*EXERCISE AIM:* Pull each line holding the word "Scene" from the data.

** Begin SUPPLIED ENTRIES **

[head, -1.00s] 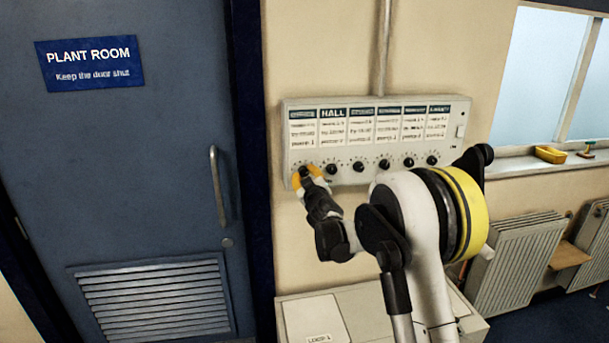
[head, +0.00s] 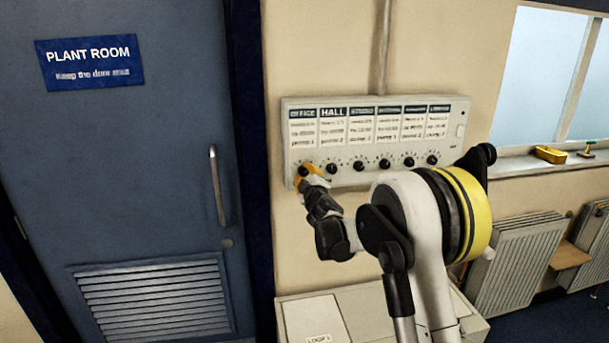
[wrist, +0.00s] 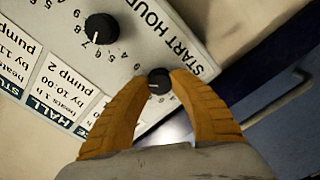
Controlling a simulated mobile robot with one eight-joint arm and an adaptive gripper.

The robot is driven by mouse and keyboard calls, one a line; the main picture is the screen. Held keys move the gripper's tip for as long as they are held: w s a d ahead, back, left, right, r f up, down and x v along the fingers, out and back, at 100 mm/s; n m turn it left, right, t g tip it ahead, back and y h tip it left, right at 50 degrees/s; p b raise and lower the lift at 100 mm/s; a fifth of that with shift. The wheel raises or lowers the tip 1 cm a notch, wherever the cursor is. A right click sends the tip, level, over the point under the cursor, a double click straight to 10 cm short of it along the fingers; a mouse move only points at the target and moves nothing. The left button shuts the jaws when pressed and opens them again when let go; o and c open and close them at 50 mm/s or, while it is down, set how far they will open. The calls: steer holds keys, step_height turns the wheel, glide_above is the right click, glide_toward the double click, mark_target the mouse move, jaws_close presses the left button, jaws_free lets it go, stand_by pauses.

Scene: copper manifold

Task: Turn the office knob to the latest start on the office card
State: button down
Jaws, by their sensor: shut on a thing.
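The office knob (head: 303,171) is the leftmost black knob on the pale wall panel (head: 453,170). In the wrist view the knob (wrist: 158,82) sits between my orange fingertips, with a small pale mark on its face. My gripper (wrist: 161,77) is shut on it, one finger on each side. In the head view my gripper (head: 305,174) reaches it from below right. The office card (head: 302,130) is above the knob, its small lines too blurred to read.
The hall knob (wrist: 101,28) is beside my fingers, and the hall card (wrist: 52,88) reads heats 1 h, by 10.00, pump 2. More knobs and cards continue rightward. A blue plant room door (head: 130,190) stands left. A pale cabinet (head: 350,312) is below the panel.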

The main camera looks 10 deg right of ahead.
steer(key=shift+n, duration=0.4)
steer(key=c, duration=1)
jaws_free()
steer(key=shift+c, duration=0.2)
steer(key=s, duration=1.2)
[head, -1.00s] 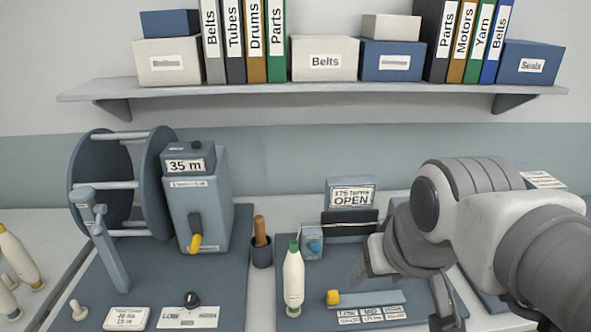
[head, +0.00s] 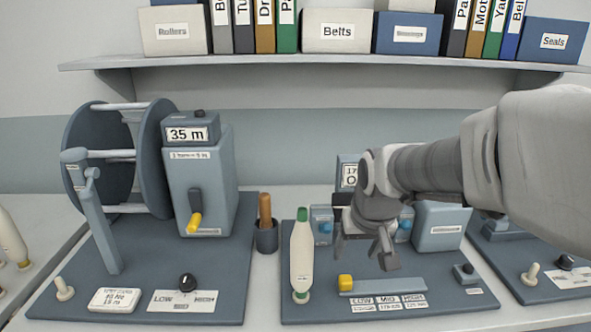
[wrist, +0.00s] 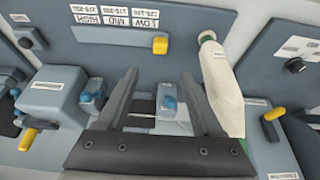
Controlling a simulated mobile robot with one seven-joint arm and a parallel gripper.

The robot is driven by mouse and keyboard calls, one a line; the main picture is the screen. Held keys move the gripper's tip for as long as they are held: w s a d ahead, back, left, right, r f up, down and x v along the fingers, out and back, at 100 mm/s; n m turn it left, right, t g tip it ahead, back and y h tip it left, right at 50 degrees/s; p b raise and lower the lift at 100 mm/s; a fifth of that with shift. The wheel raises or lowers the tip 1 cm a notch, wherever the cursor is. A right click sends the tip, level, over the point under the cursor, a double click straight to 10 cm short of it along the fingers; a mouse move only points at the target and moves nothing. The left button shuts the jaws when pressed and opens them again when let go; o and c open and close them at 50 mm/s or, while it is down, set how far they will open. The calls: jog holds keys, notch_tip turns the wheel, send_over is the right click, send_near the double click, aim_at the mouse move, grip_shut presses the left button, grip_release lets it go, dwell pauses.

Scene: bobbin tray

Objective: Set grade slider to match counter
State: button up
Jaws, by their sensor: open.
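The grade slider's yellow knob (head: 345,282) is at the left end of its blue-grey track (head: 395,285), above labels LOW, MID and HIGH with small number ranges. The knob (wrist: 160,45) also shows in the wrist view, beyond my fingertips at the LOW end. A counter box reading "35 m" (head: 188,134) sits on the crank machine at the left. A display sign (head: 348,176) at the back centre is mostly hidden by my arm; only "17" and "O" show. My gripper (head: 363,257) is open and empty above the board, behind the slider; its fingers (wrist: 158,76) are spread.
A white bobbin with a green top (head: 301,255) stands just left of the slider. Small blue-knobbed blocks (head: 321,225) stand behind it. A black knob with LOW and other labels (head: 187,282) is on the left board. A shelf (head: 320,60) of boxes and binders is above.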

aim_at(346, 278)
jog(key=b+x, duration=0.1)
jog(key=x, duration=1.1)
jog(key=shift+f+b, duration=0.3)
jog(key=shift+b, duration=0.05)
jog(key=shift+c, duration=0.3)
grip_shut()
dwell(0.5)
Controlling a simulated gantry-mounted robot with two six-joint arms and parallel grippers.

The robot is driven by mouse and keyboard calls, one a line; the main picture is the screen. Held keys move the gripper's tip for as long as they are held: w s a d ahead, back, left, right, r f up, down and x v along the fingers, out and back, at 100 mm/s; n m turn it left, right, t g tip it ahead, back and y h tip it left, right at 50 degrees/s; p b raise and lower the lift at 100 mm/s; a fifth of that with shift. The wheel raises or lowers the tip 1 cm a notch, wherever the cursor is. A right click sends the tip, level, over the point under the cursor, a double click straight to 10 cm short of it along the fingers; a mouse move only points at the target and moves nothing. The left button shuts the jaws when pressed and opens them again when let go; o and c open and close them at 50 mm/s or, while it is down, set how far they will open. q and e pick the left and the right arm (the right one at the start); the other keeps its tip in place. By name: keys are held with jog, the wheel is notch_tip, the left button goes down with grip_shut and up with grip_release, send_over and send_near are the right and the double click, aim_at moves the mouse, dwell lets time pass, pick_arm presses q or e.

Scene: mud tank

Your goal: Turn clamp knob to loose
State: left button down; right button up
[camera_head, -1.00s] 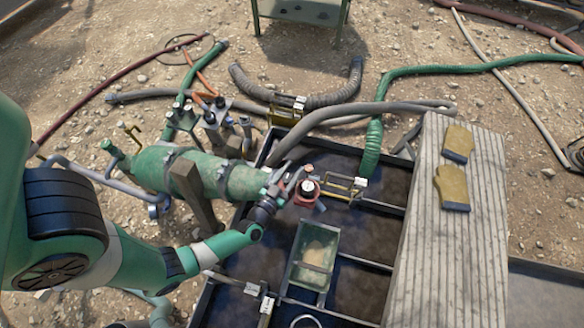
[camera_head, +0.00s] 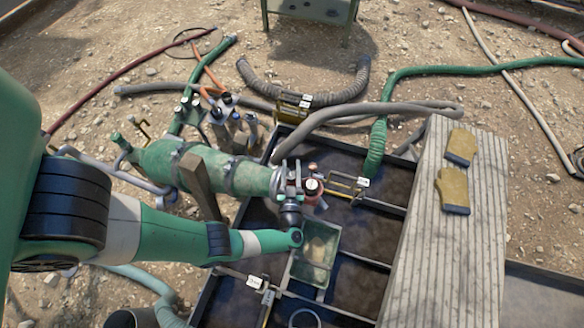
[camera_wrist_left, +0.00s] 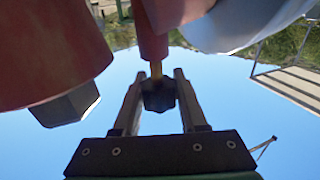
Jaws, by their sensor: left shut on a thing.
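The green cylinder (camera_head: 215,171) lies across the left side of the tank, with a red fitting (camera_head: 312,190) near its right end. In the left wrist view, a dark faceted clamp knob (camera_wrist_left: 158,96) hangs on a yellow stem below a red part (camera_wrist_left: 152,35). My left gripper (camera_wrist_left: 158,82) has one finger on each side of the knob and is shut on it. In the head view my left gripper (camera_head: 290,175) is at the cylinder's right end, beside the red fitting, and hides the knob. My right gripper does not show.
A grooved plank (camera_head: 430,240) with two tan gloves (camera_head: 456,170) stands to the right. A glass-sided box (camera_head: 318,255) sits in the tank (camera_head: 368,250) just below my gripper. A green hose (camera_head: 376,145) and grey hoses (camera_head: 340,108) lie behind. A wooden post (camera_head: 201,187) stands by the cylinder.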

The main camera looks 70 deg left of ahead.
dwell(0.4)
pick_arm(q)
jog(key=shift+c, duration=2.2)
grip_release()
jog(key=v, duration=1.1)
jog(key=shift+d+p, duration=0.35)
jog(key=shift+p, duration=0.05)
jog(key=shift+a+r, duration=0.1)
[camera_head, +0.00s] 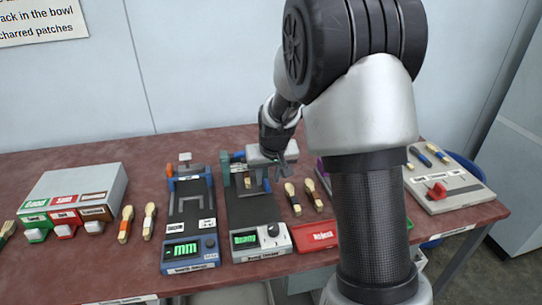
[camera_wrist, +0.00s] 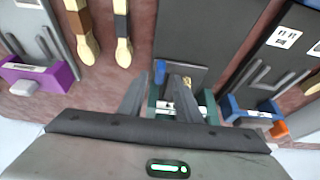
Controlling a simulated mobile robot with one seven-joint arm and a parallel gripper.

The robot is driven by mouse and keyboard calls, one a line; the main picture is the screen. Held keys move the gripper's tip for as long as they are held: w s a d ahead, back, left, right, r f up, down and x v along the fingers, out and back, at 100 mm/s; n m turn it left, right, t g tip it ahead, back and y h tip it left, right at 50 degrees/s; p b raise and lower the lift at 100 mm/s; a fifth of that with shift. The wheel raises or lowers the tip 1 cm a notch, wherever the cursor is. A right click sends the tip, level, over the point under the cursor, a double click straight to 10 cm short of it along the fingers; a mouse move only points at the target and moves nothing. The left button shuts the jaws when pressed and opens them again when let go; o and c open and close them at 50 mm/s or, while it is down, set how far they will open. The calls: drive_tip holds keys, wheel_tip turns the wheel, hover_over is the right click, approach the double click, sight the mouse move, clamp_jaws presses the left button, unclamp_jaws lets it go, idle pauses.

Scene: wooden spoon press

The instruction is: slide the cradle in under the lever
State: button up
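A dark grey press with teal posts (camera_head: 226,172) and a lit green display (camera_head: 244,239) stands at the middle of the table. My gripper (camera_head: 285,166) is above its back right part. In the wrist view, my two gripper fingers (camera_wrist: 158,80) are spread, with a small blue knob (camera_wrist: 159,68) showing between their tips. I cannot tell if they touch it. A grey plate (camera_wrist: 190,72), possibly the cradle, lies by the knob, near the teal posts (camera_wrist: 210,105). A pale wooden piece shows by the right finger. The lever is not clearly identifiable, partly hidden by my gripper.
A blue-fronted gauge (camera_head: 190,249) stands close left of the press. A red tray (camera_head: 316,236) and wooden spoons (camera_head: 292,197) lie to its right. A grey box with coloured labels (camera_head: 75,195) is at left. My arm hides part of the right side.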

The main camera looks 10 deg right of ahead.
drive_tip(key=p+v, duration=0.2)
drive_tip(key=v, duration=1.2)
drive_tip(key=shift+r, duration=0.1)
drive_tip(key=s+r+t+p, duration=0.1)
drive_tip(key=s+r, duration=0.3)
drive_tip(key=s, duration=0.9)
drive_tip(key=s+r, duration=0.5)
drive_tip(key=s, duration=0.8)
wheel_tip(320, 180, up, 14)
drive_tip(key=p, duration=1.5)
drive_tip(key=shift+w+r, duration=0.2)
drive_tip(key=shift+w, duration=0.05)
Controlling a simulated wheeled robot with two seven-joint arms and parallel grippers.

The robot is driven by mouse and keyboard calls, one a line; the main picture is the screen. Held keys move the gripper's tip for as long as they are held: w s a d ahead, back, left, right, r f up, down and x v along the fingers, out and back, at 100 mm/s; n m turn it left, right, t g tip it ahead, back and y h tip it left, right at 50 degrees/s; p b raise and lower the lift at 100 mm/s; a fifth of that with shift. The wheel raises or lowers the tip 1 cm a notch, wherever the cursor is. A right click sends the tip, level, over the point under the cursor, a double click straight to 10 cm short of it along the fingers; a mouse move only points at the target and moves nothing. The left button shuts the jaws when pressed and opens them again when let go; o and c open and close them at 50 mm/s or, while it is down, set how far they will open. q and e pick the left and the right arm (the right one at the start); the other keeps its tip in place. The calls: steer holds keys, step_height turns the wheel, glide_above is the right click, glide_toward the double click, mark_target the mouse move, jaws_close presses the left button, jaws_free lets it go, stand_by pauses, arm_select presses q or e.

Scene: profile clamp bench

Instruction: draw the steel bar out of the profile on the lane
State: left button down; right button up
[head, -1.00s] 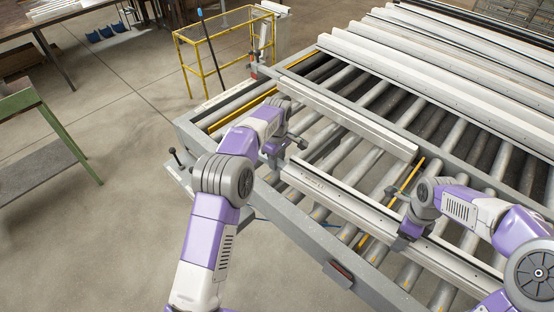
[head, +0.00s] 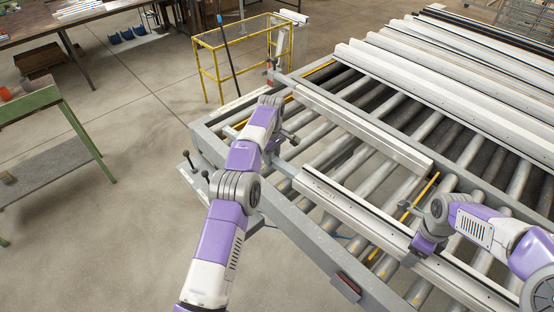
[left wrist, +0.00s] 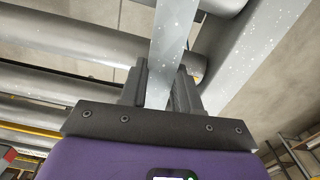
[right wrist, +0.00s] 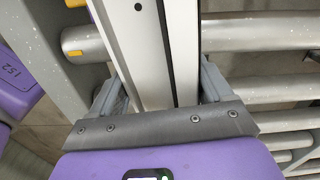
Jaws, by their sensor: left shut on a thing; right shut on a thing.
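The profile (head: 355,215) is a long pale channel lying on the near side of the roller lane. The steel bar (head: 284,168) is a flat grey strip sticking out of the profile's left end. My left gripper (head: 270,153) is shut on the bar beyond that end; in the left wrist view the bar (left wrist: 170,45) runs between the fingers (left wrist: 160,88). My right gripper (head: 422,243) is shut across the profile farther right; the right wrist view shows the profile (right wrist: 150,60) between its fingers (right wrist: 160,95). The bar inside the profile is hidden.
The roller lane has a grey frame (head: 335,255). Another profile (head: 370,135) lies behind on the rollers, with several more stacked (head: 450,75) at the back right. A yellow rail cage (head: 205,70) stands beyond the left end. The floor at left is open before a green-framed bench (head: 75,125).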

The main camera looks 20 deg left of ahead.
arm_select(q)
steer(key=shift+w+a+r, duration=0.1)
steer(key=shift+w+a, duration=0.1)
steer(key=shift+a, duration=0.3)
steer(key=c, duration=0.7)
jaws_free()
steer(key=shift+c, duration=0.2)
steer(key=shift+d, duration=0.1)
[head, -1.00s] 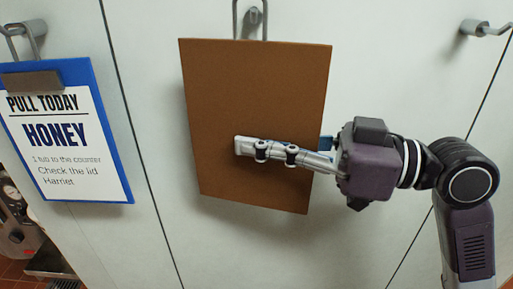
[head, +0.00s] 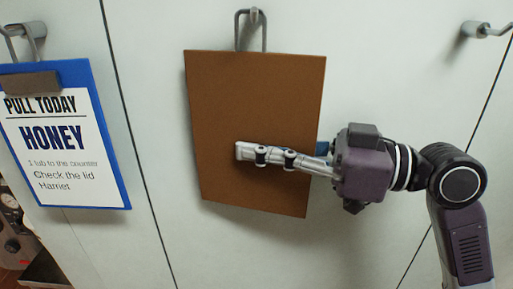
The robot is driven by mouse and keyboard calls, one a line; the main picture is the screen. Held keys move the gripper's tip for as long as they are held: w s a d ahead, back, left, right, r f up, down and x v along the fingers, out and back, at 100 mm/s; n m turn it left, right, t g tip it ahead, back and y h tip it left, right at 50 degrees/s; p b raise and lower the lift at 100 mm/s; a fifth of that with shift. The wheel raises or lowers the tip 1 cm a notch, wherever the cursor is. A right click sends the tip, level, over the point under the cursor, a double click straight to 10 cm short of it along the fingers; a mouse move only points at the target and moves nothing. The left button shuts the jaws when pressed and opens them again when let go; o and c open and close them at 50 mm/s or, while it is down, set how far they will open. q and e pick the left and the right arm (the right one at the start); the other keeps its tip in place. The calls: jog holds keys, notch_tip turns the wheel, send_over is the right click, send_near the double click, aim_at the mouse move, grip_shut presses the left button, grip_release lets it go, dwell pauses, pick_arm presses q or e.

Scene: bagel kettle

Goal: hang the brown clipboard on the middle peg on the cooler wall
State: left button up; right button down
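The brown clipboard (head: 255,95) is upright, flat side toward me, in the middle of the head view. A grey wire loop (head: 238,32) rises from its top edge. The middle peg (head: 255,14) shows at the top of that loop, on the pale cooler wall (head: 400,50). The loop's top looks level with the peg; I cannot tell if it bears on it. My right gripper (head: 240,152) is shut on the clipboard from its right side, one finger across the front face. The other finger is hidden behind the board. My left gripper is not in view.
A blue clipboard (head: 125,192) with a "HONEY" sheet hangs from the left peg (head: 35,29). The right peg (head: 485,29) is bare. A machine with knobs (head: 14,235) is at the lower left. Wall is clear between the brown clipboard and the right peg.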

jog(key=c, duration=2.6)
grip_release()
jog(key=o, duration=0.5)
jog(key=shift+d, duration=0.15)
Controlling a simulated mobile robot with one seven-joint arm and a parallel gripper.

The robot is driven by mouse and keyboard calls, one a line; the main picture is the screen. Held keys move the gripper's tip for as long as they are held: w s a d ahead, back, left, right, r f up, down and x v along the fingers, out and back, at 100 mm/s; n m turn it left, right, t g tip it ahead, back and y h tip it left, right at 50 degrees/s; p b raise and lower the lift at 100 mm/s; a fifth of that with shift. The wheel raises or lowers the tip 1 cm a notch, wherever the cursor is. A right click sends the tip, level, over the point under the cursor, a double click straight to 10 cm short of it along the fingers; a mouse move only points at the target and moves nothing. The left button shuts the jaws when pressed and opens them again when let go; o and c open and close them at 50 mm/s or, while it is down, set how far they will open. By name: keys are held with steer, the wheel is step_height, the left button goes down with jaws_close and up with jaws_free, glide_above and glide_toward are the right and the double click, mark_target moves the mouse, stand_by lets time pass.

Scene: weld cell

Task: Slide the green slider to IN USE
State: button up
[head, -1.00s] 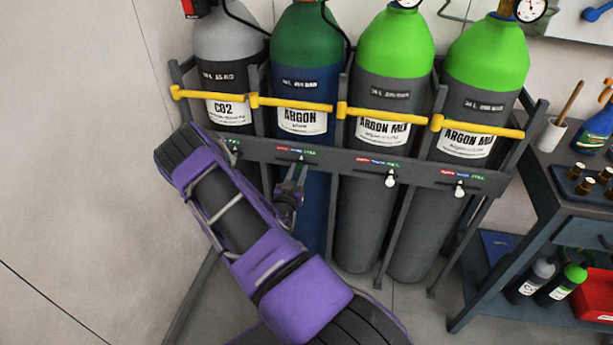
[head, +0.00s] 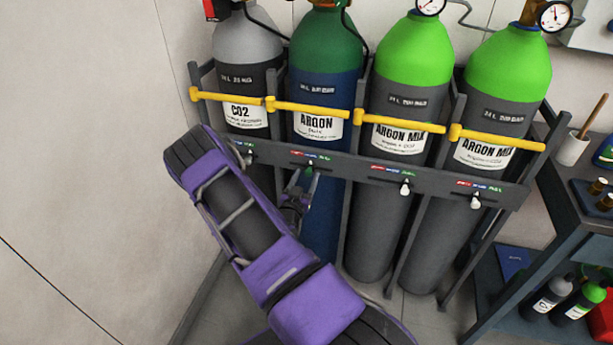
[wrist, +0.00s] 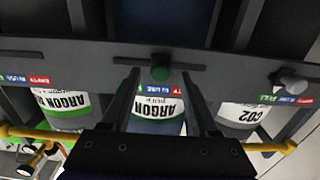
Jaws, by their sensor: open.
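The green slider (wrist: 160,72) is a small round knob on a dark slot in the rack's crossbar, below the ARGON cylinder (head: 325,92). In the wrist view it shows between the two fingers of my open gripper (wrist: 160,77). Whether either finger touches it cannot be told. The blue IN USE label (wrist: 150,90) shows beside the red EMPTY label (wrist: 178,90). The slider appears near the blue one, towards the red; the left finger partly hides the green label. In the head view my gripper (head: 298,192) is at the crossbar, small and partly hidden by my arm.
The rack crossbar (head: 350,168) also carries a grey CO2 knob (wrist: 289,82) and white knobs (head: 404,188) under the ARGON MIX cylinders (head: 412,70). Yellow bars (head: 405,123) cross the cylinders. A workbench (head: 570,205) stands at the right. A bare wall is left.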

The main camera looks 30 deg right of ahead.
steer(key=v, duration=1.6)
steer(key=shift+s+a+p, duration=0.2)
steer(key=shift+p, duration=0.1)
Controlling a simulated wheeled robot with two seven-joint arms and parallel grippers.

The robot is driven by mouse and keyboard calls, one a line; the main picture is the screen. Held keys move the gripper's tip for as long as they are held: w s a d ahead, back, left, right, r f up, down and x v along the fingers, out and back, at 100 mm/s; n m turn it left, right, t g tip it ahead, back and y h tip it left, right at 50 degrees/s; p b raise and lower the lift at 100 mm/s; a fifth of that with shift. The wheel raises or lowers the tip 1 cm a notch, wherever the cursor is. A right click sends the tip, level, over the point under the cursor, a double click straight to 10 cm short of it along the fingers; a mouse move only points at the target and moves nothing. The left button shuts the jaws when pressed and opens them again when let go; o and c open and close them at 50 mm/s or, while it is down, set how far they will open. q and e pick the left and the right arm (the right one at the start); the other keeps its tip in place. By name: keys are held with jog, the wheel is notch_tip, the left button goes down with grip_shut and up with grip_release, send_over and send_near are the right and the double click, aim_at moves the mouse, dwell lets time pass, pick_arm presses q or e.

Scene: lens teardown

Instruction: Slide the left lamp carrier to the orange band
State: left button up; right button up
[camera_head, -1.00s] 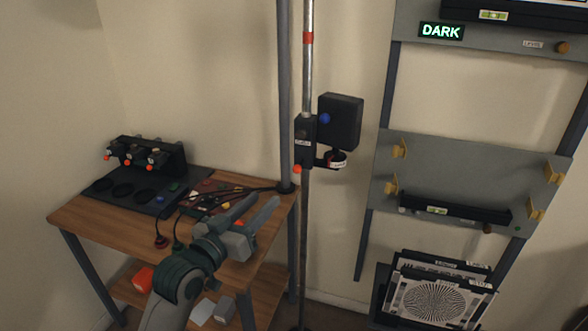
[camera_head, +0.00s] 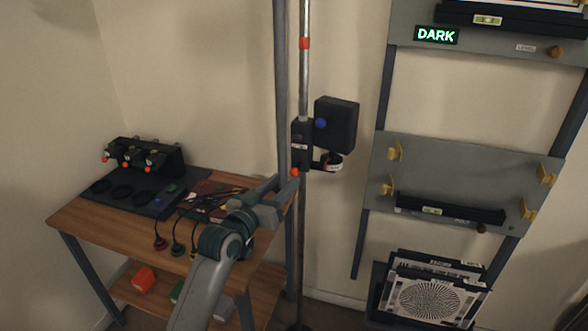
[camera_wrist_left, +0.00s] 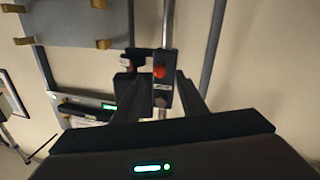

** End SUPPLIED ENTRIES **

*EXERCISE ANSWER:*
Scene: copper manifold
Scene: bobbin tray
Scene: mud tank
Scene: wooden spoon press
Scene: profile clamp bench
Scene: bagel kettle
Scene: weld cell
Scene: lens teardown

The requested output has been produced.